■ Exercise details
Wherever the word "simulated" turns up in a line of the entries, copy that line.

■ Data in this exercise
+++

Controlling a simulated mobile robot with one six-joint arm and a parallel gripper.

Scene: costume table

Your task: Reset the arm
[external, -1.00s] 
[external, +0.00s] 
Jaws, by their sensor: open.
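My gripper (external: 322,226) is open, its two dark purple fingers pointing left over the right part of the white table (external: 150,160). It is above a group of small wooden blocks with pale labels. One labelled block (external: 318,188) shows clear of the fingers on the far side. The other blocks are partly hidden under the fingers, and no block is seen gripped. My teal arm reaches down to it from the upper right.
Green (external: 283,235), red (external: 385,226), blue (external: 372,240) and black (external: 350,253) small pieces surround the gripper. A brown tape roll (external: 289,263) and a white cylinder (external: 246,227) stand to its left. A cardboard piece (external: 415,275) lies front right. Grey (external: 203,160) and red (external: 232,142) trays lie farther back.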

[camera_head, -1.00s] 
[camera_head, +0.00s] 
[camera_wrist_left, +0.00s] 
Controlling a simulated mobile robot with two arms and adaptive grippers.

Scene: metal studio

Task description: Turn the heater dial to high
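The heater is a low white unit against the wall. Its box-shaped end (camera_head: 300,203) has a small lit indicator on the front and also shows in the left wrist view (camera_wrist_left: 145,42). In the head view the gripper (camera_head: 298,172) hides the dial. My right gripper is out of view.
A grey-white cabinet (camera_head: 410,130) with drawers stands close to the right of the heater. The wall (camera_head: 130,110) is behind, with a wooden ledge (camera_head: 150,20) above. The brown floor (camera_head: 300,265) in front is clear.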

+++

■ Full solution
Controlling a simulated mobile robot with one six-joint arm and a parallel gripper.
Controlling a simulated mobile robot with two arms and adaptive grippers.

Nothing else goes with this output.